ELEIÇÕES: DEEM A CÉSAR O QUE É DE CÉSAR E A DEUS O QUE É DE DEUS

26/10/2020

O Evangelho de Mateus traz uma curiosa passagem no capítulo 22, do versículo 15 ao 22[1]. Os fariseus e os partidários do Rei Herodes, ansiosos para apanhar Jesus em alguma contradição que descredibilizasse a sua imagem de sábio Mestre, o indagaram: “Dize-nos, então, o que pensas: É lícito ou não é, pagar imposto a César?”. Jesus, ao perceber a maldade em seus corações, pediu que lhe fosse entregue a moeda do imposto e indagou: “De quem é a figura e inscrição nesta moeda?” Eles responderam: “É de César”. Eis que, magistralmente, Jesus disse: “Pois deem a César o que é de César, e a Deus o que é de Deus”.

Deus representa o Divino, o Supremo Bem. As religiões possuem o papel de nos religar ao Sagrado. São pontes de congregação dos crentes na busca do sobrenatural. É o caminho guiado pelo metafísico, por valores superiores não pertencentes ao mundano. César representa o mundo secular. Representa a nossa organização social, mais ou menos justa, que deve ser organizada politicamente com a finalidade do bem comum. A moeda de César nos impulsiona a participar da vida pública, exercendo o direito ao sufrágio universal, nas eleições periódicas. O instrumento do voto direto e secreto é a “procuração” que confiamos aos nossos representantes eleitos para que no exercício de seus mandatos trabalhem pelo interesse público.

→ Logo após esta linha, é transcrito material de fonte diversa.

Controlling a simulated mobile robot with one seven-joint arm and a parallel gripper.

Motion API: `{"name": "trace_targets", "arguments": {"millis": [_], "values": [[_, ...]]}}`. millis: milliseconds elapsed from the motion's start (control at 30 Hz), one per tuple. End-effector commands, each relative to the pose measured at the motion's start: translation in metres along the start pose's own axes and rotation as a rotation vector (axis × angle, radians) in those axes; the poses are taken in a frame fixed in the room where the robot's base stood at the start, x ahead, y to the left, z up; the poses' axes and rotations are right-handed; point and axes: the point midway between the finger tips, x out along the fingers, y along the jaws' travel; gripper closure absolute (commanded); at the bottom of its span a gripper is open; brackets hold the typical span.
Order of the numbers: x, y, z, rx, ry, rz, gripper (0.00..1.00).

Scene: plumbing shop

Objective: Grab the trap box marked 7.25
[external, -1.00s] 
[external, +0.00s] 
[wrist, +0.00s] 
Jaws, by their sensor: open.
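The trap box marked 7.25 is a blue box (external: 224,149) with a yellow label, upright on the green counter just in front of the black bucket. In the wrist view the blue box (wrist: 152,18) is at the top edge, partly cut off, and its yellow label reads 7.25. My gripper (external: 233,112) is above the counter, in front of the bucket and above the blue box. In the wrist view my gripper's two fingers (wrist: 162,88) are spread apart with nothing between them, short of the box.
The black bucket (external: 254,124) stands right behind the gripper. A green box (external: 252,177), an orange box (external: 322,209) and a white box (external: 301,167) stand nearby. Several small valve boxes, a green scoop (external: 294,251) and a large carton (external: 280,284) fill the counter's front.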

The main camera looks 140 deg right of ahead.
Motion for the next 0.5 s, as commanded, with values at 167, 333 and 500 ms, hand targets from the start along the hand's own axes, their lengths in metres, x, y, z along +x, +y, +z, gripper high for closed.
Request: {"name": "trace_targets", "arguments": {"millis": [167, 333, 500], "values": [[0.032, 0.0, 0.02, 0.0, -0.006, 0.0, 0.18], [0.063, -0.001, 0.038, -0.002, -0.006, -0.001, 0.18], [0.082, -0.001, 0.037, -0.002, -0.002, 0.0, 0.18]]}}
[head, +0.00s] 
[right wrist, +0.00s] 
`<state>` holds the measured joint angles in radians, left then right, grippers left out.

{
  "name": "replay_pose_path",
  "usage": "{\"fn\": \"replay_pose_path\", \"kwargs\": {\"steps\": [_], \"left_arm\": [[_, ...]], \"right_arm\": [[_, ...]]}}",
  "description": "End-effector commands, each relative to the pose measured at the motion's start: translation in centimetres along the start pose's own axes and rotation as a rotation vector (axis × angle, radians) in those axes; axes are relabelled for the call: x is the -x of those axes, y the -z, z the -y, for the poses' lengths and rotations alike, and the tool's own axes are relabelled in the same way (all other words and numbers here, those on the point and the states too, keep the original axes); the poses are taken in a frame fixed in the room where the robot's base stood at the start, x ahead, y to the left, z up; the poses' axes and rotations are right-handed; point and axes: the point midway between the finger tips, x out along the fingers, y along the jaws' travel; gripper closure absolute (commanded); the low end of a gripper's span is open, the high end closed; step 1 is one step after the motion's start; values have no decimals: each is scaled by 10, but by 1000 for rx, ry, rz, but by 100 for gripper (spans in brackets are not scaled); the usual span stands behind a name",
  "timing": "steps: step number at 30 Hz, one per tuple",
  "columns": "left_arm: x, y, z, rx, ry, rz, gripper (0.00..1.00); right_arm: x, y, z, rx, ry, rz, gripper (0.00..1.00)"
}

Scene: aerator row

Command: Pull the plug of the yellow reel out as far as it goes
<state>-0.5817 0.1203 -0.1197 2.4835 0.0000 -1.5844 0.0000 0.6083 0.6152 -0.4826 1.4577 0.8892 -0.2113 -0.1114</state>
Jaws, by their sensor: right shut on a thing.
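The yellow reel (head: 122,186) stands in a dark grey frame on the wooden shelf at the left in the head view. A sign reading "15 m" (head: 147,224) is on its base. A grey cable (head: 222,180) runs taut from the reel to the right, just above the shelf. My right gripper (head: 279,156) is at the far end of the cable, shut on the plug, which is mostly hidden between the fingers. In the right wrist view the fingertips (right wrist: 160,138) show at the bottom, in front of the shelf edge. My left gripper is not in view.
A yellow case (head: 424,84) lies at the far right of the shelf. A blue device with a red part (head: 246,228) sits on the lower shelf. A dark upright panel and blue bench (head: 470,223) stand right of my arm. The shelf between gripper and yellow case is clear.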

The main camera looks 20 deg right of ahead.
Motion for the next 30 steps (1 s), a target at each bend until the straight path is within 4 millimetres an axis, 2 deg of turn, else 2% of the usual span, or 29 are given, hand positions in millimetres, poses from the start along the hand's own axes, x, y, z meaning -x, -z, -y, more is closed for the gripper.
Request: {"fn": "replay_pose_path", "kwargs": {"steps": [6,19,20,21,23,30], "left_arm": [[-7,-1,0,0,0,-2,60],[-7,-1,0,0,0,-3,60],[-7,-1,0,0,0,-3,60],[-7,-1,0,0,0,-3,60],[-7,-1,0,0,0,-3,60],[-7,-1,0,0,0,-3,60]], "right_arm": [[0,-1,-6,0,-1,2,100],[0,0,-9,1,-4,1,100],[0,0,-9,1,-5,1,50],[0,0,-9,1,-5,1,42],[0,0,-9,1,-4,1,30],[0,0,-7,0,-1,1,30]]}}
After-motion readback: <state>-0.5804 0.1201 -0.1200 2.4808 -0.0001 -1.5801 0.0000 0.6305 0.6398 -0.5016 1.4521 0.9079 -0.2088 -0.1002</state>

No Brasil, cada vez mais, vem sendo observado que o Sagrado e o mundano estão sendo mescladas por ocasião dos pleitos eleitorais. Integrantes de seguimentos religiosos, com destaque para os cristãos evangélicos neopentecostais, seguidos por cristãos católicos e outros credos religiosos, vêm “investindo” na constituição de bancadas parlamentares federais, estaduais e municipais, a exemplo da conhecida “Bancada Evangélica”[2]. Também vêm conseguindo, com algum sucesso, emplacar nomes de pastores e de bispos evangélicos em prefeituras do país. Conforme noticiado pela mídia nacional[3], candidatos registrados nas eleições municipais de 2020 com as palavras “pastor”, “padre” e “missionário” somam 4.998 nomes. Dezesseis candidatos a vereador registraram a sua candidatura fazendo referência ao nome do médium “João de Deus”.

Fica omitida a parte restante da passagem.